私の作る草履は,師匠に倣って七島藺(しちとうい)を使っています。
「七島藺」は東南アジア原産のカヤツリグサ科の植物です。奄美七島(トカラ列島 = 鹿児島県十島村)から伝わったのが名称の由来だそうです。琉球い草とも呼ばれるため,琉球畳と呼ばれる畳は,七島藺から作られているわけです。最近では「縁なし畳」のことを「琉球畳」と呼ぶ傾向もあるそうですが,これは間違いです。七島藺で編まれた畳表は,琉球表・豊後表・青表(青筵)と呼ばれます。普通のい草は断面が丸く・細いのに対して,七島藺は断面が三角形で,非常に太いのが特徴です。機械化ができない部分が多く,栽培は非常に重労働となり,労働投入時間は丸藺の1.5倍,水稲栽培と比較すると6倍にもなってしまいます。そういう事情や,需要の減少などにより,現在では大分県国東半島の安岐町・国東町の四軒の農家(平均年齢70歳超)でしか生産されていない,正に絶滅危惧種となってしまっています。全ての農家の作付け面積を合計しても,熊本県のい草農家一軒分にも満たないそうです。外国では主に中国・台湾・タイなどで生産されていて,日本では3割程度が輸入品だそうです。
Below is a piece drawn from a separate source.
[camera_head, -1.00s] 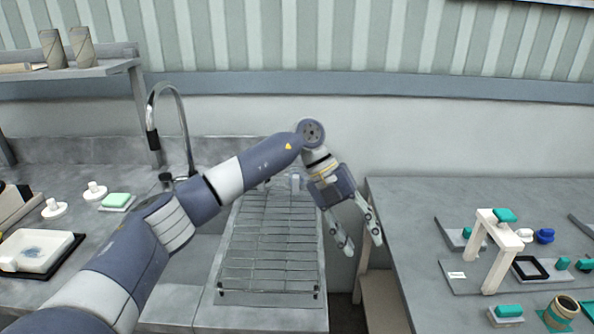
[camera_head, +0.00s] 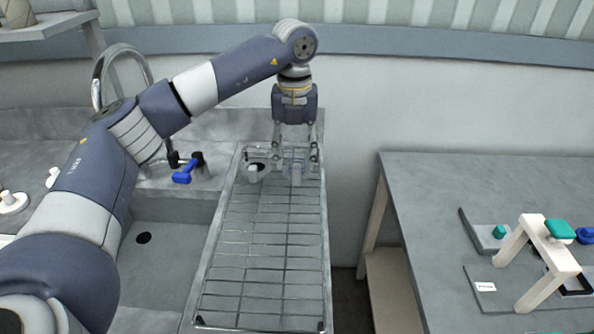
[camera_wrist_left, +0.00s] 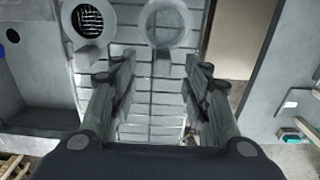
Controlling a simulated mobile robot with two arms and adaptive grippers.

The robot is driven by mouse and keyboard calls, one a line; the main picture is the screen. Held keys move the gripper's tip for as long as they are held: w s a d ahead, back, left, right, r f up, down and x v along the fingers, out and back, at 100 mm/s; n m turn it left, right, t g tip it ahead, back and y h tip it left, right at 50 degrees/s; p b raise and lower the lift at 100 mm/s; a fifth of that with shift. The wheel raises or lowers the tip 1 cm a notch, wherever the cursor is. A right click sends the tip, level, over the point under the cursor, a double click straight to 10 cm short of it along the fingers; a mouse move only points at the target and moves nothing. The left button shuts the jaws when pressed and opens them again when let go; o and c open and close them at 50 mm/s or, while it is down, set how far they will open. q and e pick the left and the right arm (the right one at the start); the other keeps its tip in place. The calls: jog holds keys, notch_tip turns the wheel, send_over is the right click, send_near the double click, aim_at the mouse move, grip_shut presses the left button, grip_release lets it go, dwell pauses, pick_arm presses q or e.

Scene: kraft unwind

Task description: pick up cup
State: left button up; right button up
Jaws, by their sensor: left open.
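Two cups stand side by side at the far end of the wire drying rack (camera_head: 262,250). The left one is a pale cup (camera_head: 254,175) with a dark-looking inside; it also shows in the wrist view (camera_wrist_left: 88,55) with its handle towards me. The right one is a glassy, see-through cup (camera_head: 296,176); it shows in the wrist view (camera_wrist_left: 165,36) with its handle towards me. My left gripper (camera_head: 296,154) points down over the far end of the rack, open. In the wrist view the gap between its fingers (camera_wrist_left: 156,78) lines up with the glassy cup's handle; contact cannot be told.
The sink with a curved tap (camera_head: 108,62) and a blue tap handle (camera_head: 184,174) lies left of the rack. A grey table (camera_head: 440,220) with a white stand (camera_head: 548,262) is at right, past a gap. The near part of the rack is clear.

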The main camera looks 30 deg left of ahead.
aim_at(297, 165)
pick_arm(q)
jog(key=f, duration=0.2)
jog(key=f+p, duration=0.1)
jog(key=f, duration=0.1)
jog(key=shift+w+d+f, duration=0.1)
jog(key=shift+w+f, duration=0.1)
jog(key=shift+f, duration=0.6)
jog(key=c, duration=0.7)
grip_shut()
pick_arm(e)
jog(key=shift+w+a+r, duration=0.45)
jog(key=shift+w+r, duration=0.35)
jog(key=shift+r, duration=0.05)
東京オリンピックまでは柔道の畳に使われていましたが,その後ビニール畳が登場し,生産地が激減したそうです。丸藺の畳表と比べて大変丈夫で,ほとんど畳表の貼り替えの必要がないほど(せいぜい裏返し程度)です。現在でも琉球畳として,一般家屋や茶室の畳などとして利用されています。
師匠は草履作りにあたり,藁(わら)や普通のい草など,いろいろな材料を試したそうです。その中で「これだ!」と選ばれたのが,この七島藺です。